COTSWOLD ENERGY GROWTH TRAJECTORY INSULATED BY SCIS ACQUISITION
Fabio Rambelli, Associate Director at KBS Corporate, has advised on the sale of Cotswold Energy Group Ltd to an industry-leading insulation provider.
Cotswold Energy was founded by three friends with varying backgrounds, looking to establish a customer-centric business which can transition homes into the 21st century.
The Gloucestershire-based company is well recognised throughout the region for its commercial and domestic solutions, including air source and ground source heat pumps, as well as solar PV.
Shareholders Jonathan Bonnar, Robin Hodge and Aaron Stuart-Kelso instructed KBS on the sale as part of Cotswold Energy’s growth strategy.
Fabio advised: “Jonathan, Robin and Aaron were looking to secure the value of the company while simultaneously sourcing capital investment.”
Senior Research Analyst Charlie Burrows worked alongside Fabio to identify a suitable acquirer during the outreach process.
South Coast Insulation Services Ltd (SCIS) was subsequently approached by Charlie owing to the notable synergies with Cotswold Energy.
“While SCIS is primarily engaged in installing insulation, Cotswold Energy was a chance to diversify — the fit was really there,” said Charlie.
SCIS is a trusted Tier 1 partner of several of the big six energy suppliers, capable of securing long-term funding for housing associations and property owners as part of its energy efficiency service package.
Commenting on the acquisition, SCIS CEO Nicolas Gillanders said: “We’ve been able to acquire Cotswold Energy in a move that gives us an opportunity to build on our existing offering as like-minded businesses, with a shared goal of helping customers reduce their carbon emissions.”
Harrison Clark Rickerbys and Foot Anstey supported the transaction as the solicitors for the two parties, while SCIS was assisted by PKF International and FRP Advisory as due diligence and corporate finance advisors respectively.
Fabio added: “It has been an incredible pleasure to work with the Cotswold Energy shareholders and I am very happy we have been able to secure a deal for them.
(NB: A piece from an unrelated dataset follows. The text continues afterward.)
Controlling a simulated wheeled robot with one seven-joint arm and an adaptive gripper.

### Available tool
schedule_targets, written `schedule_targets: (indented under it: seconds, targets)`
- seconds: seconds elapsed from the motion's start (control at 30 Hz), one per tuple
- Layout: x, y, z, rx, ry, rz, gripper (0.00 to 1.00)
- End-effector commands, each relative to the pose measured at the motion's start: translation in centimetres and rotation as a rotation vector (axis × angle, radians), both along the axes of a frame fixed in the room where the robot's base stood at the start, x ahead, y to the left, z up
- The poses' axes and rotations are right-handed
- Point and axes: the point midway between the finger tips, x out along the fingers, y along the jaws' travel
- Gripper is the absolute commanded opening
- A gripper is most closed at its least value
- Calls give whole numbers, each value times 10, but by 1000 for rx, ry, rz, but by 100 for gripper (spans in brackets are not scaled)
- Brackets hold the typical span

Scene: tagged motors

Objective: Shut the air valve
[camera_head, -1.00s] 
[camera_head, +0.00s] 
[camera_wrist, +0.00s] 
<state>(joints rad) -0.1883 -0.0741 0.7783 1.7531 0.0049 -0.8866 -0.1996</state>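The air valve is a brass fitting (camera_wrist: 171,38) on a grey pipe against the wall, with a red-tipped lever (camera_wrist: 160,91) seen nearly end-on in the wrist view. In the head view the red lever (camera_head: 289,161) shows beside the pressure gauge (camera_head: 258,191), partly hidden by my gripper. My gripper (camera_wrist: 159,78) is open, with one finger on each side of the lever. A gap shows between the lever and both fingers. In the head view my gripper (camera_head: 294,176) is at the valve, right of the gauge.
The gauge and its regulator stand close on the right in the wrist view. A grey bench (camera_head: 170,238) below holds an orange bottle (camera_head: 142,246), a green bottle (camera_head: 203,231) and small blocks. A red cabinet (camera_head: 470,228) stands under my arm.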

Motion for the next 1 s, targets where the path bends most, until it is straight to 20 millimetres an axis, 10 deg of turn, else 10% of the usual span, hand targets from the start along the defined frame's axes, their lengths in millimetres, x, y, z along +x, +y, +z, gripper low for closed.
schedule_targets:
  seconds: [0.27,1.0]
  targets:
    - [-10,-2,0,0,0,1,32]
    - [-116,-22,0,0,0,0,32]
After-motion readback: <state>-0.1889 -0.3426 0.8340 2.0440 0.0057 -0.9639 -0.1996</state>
I have no doubt SCIS and Cotswold Energy will have successful futures and I wish all involved the very best.”
Looking ahead, Fabio anticipates considerable activity across the renewable energy M&A space in the foreseeable future.
“Increases in energy costs and price caps will likely drive the demand for renewable systems in domestic and commercial settings,” said Fabio.
“The Net Zero Strategy will likely see a bigger promotion of renewable solutions. This sector is still fairly fragmented, so I expect more and more M&A activity over the coming years with key players looking to consolidate the market as time goes on.”